## What this task involves
Return the listing below in full, with every line exactly as it is.

## Given material
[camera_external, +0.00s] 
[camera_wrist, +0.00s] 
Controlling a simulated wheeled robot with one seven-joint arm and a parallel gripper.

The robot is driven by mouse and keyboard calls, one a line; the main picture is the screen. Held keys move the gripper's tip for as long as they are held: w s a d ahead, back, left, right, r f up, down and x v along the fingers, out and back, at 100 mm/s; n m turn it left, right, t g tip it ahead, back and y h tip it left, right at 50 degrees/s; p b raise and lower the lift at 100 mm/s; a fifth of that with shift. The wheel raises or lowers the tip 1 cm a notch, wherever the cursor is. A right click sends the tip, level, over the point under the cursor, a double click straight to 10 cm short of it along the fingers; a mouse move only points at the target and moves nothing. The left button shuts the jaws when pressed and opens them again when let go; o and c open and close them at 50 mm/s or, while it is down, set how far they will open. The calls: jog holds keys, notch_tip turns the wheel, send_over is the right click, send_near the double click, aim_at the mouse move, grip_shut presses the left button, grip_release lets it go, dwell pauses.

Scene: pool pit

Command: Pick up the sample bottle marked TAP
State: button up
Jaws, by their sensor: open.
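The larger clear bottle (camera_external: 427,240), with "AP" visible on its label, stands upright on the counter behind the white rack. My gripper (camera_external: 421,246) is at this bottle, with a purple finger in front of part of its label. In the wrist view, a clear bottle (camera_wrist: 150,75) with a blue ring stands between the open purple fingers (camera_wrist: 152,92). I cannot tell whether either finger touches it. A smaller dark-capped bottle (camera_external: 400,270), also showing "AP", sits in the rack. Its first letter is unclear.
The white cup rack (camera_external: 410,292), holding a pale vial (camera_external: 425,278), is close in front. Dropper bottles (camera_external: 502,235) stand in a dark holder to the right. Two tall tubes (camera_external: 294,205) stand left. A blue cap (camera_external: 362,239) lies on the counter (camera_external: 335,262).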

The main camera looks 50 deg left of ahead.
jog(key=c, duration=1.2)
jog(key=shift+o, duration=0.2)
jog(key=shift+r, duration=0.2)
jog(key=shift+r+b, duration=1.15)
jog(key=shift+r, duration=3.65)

## Solution for this exercise
[camera_external, +0.00s] 
[camera_wrist, +0.00s] 
Controlling a simulated wheeled robot with one seven-joint arm and a parallel gripper.

The robot is driven by mouse and keyboard calls, one a line; the main picture is the screen. Held keys move the gripper's tip for as long as they are held: w s a d ahead, back, left, right, r f up, down and x v along the fingers, out and back, at 100 mm/s; n m turn it left, right, t g tip it ahead, back and y h tip it left, right at 50 degrees/s; p b raise and lower the lift at 100 mm/s; a fifth of that with shift. The wheel raises or lowers the tip 1 cm a notch, wherever the cursor is. A right click sends the tip, level, over the point under the cursor, a double click straight to 10 cm short of it along the fingers; a mouse move only points at the target and moves nothing. The left button shuts the jaws when pressed and opens them again when let go; o and c open and close them at 50 mm/s or, while it is down, set how far they will open. The calls: jog holds keys, notch_tip turns the wheel, send_over is the right click, send_near the double click, aim_at the mouse move, grip_shut presses the left button, grip_release lets it go, dwell pauses.

Scene: pool pit

Command: Pick up the sample bottle marked TAP
State: button up
Jaws, by their sensor: open.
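The larger clear bottle (camera_external: 427,240), with "AP" visible on its label, stands upright on the counter behind the white rack. My gripper (camera_external: 421,246) is at this bottle, with a purple finger in front of part of its label. In the wrist view, a clear bottle (camera_wrist: 150,75) with a blue ring stands between the open purple fingers (camera_wrist: 152,92). I cannot tell whether either finger touches it. A smaller dark-capped bottle (camera_external: 400,270), also showing "AP", sits in the rack. Its first letter is unclear.
The white cup rack (camera_external: 410,292), holding a pale vial (camera_external: 425,278), is close in front. Dropper bottles (camera_external: 502,235) stand in a dark holder to the right. Two tall tubes (camera_external: 294,205) stand left. A blue cap (camera_external: 362,239) lies on the counter (camera_external: 335,262).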

The main camera looks 50 deg left of ahead.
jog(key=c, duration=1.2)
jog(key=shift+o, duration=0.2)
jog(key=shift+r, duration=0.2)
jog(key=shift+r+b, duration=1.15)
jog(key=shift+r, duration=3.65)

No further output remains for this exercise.